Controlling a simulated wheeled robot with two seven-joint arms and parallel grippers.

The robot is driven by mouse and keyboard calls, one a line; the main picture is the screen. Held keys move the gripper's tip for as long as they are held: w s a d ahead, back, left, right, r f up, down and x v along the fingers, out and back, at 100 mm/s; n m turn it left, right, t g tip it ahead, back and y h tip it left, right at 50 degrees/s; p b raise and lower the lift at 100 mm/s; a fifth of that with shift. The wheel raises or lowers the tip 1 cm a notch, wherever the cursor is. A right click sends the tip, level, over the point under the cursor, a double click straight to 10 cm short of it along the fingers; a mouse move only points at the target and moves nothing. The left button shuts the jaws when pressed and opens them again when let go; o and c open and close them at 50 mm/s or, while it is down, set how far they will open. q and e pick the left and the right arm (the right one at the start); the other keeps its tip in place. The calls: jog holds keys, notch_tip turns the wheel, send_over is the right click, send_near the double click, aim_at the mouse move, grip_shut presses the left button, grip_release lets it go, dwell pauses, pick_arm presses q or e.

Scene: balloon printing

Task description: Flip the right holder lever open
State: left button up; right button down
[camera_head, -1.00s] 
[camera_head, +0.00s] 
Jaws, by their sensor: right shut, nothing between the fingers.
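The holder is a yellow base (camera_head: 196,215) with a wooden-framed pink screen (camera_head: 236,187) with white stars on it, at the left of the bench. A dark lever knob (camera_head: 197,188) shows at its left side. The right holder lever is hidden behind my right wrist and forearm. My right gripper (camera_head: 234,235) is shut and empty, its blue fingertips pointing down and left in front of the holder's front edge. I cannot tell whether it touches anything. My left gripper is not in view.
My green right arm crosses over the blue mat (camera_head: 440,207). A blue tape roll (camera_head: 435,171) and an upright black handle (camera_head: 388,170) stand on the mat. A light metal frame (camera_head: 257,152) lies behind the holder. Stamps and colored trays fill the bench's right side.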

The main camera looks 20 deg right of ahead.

— EXERCISE DETAILS —
Nothing should be changed: write out all of the data as is.

— RESULT —
Controlling a simulated wheeled robot with two seven-joint arms and parallel grippers.

The robot is driven by mouse and keyboard calls, one a line; the main picture is the screen. Held keys move the gripper's tip for as long as they are held: w s a d ahead, back, left, right, r f up, down and x v along the fingers, out and back, at 100 mm/s; n m turn it left, right, t g tip it ahead, back and y h tip it left, right at 50 degrees/s; p b raise and lower the lift at 100 mm/s; a fifth of that with shift. The wheel raises or lowers the tip 1 cm a notch, wherever the cursor is. A right click sends the tip, level, over the point under the cursor, a double click straight to 10 cm short of it along the fingers; a mouse move only points at the target and moves nothing. The left button shuts the jaws when pressed and opens them again when let go; o and c open and close them at 50 mm/s or, while it is down, set how far they will open. q and e pick the left and the right arm (the right one at the start); the other keeps its tip in place. The calls: jog holds keys, notch_tip turns the wheel, send_over is the right click, send_near the double click, aim_at the mouse move, grip_shut presses the left button, grip_release lets it go, dwell pauses, pick_arm presses q or e.

Scene: balloon printing

Task description: Flip the right holder lever open
State: left button up; right button down
[camera_head, -1.00s] 
[camera_head, +0.00s] 
Jaws, by their sensor: right shut, nothing between the fingers.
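The holder is a yellow base (camera_head: 196,215) with a wooden-framed pink screen (camera_head: 236,187) with white stars on it, at the left of the bench. A dark lever knob (camera_head: 197,188) shows at its left side. The right holder lever is hidden behind my right wrist and forearm. My right gripper (camera_head: 234,235) is shut and empty, its blue fingertips pointing down and left in front of the holder's front edge. I cannot tell whether it touches anything. My left gripper is not in view.
My green right arm crosses over the blue mat (camera_head: 440,207). A blue tape roll (camera_head: 435,171) and an upright black handle (camera_head: 388,170) stand on the mat. A light metal frame (camera_head: 257,152) lies behind the holder. Stamps and colored trays fill the bench's right side.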

The main camera looks 20 deg right of ahead.

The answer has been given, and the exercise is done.